Protect Your Port: Using Segmentation to Keep Cyber Attackers at Bay
What do the city of Atlanta, the Port of Barcelona, Spain and the Port of San Diego have in common? They all have been victims of ransomware attacks this year.
- By Tom Gilbert
- Dec 21, 2018
What do the city of Atlanta, the Port of Barcelona, Spain and the Port of San Diego have in common? They all have been victims of ransomware attacks this year. Critical infrastructure was held captive, creating a public inconvenience for residents trying to access to park permits, public records and other online services.
There will certainly other names added to this list, and soon. Why? Because ports and city governments are an economic gateway, providing critical services that when brought to a halt, result in significant lost dollars. This gives attackers leverage, knowing that these entities cannot afford extensive downtime.
Why Ports and Why Now?
Traditionally, local and federal governments have a history of poorly maintained cyber infrastructure, creating an obvious opportunity for exploitation. This is not due to any fault of their own, but rather to the fact that these entities provide a conglomeration of services, with information shared back and forth, and no central cyber strategy or individual in charge. They are essentially huge extranet services platforms, with data exchanges, application exchanges and interdependencies that funnel all the way down to local residents and consumers.
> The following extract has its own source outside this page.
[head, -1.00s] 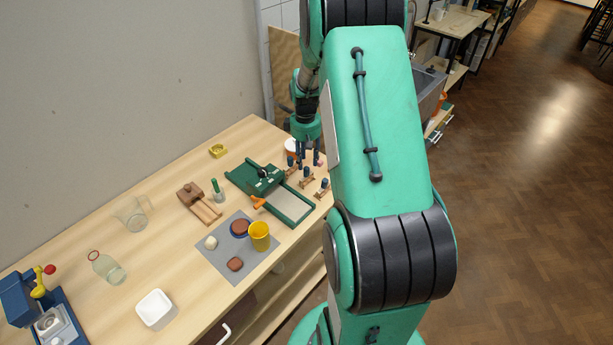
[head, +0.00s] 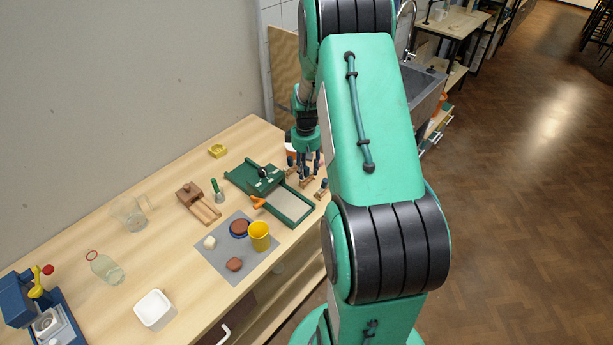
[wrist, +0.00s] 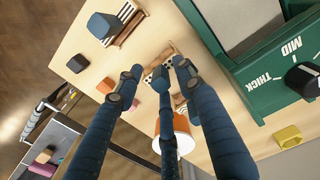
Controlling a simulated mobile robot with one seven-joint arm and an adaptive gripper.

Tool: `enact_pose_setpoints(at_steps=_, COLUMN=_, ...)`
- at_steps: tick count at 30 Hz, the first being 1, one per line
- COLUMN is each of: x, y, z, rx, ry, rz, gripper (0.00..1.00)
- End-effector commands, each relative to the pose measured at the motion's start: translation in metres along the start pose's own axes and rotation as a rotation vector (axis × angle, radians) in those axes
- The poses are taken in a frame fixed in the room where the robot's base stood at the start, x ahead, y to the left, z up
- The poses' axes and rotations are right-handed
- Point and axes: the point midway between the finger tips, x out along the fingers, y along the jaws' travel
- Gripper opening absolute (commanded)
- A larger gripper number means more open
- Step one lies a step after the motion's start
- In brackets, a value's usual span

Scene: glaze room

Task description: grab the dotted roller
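Several small rollers with blue handles rest on wooden stands at the right end of the table in the head view. One, a roller on a stand (head: 306,183), is just below my gripper (head: 309,168); another stand (head: 321,192) is to its right. In the wrist view, my gripper (wrist: 157,70) has its fingers spread around a wooden stand (wrist: 171,50) with a dark-and-white patterned roller. I cannot tell whether its pattern is dots, or whether the fingers touch it. Another blue-handled roller (wrist: 103,25), with stripes showing, lies to the upper left.
The green slab roller (head: 289,206) is close beside the stands. An orange container (wrist: 180,133) stands near the fingers in the wrist view. A yellow cup (head: 259,236) and clay lie on a grey mat (head: 224,264). The table edge is close on the right.

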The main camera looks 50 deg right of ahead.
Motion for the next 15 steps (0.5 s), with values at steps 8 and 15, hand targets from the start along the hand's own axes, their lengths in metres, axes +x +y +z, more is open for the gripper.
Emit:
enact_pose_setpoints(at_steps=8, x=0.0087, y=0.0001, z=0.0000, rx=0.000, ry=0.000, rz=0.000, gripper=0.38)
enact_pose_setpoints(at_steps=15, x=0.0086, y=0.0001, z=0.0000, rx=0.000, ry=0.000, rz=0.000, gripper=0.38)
These dependencies, particularly on external vendors, create additional vulnerabilities as attackers can target those entry points to make their way to the port or government organization itself. The Target breach in 2013 is proof of how attackers can work their way into an organization’s network by compromising a third-party vendor. The scary truth is that it only takes one vulnerable point of entry for malicious actors to work their up the food chain and reach a port’s critical infrastructure.
Traditional Security Approaches Aren’t Enough
Many organizations falsely believe they are immune to ransomware and other cyber threats because they haven’t been a target, yet. Plus, traditional intrusion detection and patch management solutions give ports a false sense of security. These approaches do not provide a sufficient layer of protection on their own, as they are unable to effectively be applied to the multiple vendors — and endless consumers — doing business with the port. After all, a port has zero visibility into what cybersecurity methods are being used by local city residents, or even major shipping lines. When you don’t have a true view of all of the components that may potentially host malware, this creates blind spots for detection-based products, ultimately degrading the effectiveness.
Don’t Trust What You Can’t Control
Our hyper-connected way of doing business today makes it increasingly difficult to trust anyone or anything. If you accept the fact that most of networks will eventually get hacked, due to the increased connectedness and complexity of business operations, embracing Zero Trust is a great way to limit the damage.
Zero Trust, which originated out of Forrester Research nearly a decade ago, believes that organizations should not assume that anything inside or outside their network perimeter can be trusted. While it would be ideal for ports and government organization to restrict the exchange of information with parties, computers or networks that they don’t control, it’s would make doing business nearly impossible.
Zero Trust cannot be proactively applied everywhere, including for front-end systems used to power many business exchanges. However, for your most critical information, which you cannot afford to lose and over which you have 100 percent of control, you can add a much-needed layer of protection.
Maybe it is only applicable for a quarter of your business, but you start there — walling off critical systems from any systems that don’t meet those two criteria. Embracing Zero Trust where you can and making sure that critical pieces of your business that have no reason to be visible to the rest of the world are not connected to even the most secure perimeter is a must to keep cyber threats at bay.
The Critical Role of Segmentation
Segmentation is a must-have element to a Zero Trust approach, limiting the risk that comes with access and limiting access to the portions of information you can control. When embarking upon Zero Trust, shifting to a network segmentation philosophy has the quickest impact and the highest payoff, allowing you to protect systems in which security wasn’t traditionally a requirement.
When done right, segmentation shouldn’t impact productivity in order to enhance security. Neither should take a hit. Your systems should be protected without impacting day-to-day operations. Your employees, vendors and consumers should still have secure connectivity and access to desired information wherever and wherever it’s needed. Plus, segmentation should give you the peace of mind that your most critical infrastructure is secure without requiring network configuration changes, significant IT management oversight or dependence on external network infrastructure. Translation – it shouldn’t require heavy lifting or hard work.
Maintaining the integrity of your infrastructure is imperative to the livelihood of your business, your community and our economy. Minimizing the very real and advanced threats to critical systems, as well preventing the downtime of those systems, has to be a top priority. By taking advantage of segmentation, you can trust that you are taking critical steps needed to protect your infrastructure today from the looming threats of tomorrow — and help you stay off the growing list of ports weren’t as well prepared.